══ Provided data ══

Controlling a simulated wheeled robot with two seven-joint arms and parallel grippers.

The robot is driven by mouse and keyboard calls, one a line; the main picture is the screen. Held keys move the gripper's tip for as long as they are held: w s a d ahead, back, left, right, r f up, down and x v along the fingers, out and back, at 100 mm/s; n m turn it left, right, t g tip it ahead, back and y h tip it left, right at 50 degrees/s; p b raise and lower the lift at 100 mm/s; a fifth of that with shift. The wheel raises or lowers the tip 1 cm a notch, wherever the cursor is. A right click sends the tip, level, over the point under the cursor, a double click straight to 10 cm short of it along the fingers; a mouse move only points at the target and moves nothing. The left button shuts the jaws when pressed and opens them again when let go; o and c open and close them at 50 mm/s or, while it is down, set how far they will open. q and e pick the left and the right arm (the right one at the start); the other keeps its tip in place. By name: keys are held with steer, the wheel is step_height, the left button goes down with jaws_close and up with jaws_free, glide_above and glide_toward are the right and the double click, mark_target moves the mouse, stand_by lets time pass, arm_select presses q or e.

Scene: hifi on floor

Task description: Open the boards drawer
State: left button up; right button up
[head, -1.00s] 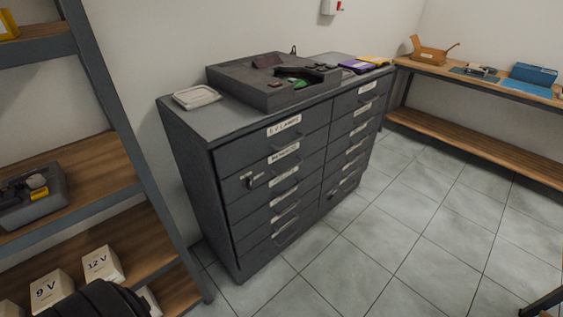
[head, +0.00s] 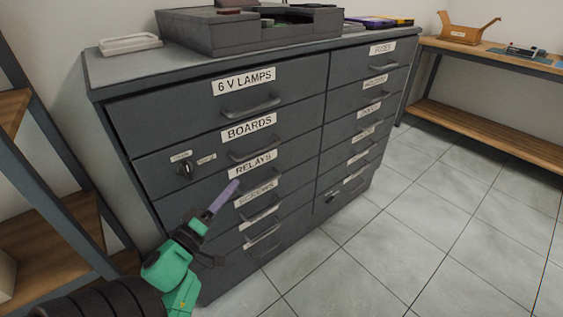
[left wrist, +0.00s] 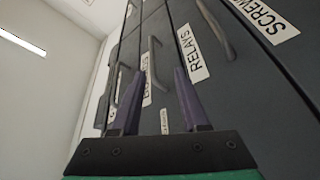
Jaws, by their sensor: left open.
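The boards drawer (head: 215,157) is the second one down in the left column of a dark grey cabinet. It looks shut, with a white BOARDS label and a bar handle (head: 254,152). A small dark lock knob (head: 185,170) with a tiny label on each side sits at its left. My left gripper (head: 224,194) is open and empty, low in front of the relays drawer, apart from the boards handle. In the left wrist view the boards handle (left wrist: 153,62) shows beyond the spread purple fingers (left wrist: 160,73). My right gripper is out of view.
A grey tray-like unit (head: 250,28) and a pale dish (head: 130,44) stand on the cabinet top. A wooden shelf rack (head: 60,250) stands close at the left. A workbench (head: 500,60) is at the back right. The tiled floor (head: 400,240) at right is clear.

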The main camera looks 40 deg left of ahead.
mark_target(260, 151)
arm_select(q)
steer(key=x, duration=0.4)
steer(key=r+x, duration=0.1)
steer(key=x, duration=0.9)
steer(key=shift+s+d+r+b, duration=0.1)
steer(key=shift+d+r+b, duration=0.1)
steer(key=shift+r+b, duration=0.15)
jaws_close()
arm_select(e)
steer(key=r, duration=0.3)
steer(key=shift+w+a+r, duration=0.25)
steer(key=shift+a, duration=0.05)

═══

• [Problem]: Word for word, restate the lines from the one containing "Task description: Open the boards drawer" through the end of the listing, and nothing more. Skip the pictures.

• [Task response]:
Task description: Open the boards drawer
State: left button up; right button up
[head, -1.00s] 
[head, +0.00s] 
[left wrist, +0.00s] 
Jaws, by their sensor: left open.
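The boards drawer (head: 215,157) is the second one down in the left column of a dark grey cabinet. It looks shut, with a white BOARDS label and a bar handle (head: 254,152). A small dark lock knob (head: 185,170) with a tiny label on each side sits at its left. My left gripper (head: 224,194) is open and empty, low in front of the relays drawer, apart from the boards handle. In the left wrist view the boards handle (left wrist: 153,62) shows beyond the spread purple fingers (left wrist: 160,73). My right gripper is out of view.
A grey tray-like unit (head: 250,28) and a pale dish (head: 130,44) stand on the cabinet top. A wooden shelf rack (head: 60,250) stands close at the left. A workbench (head: 500,60) is at the back right. The tiled floor (head: 400,240) at right is clear.

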The main camera looks 40 deg left of ahead.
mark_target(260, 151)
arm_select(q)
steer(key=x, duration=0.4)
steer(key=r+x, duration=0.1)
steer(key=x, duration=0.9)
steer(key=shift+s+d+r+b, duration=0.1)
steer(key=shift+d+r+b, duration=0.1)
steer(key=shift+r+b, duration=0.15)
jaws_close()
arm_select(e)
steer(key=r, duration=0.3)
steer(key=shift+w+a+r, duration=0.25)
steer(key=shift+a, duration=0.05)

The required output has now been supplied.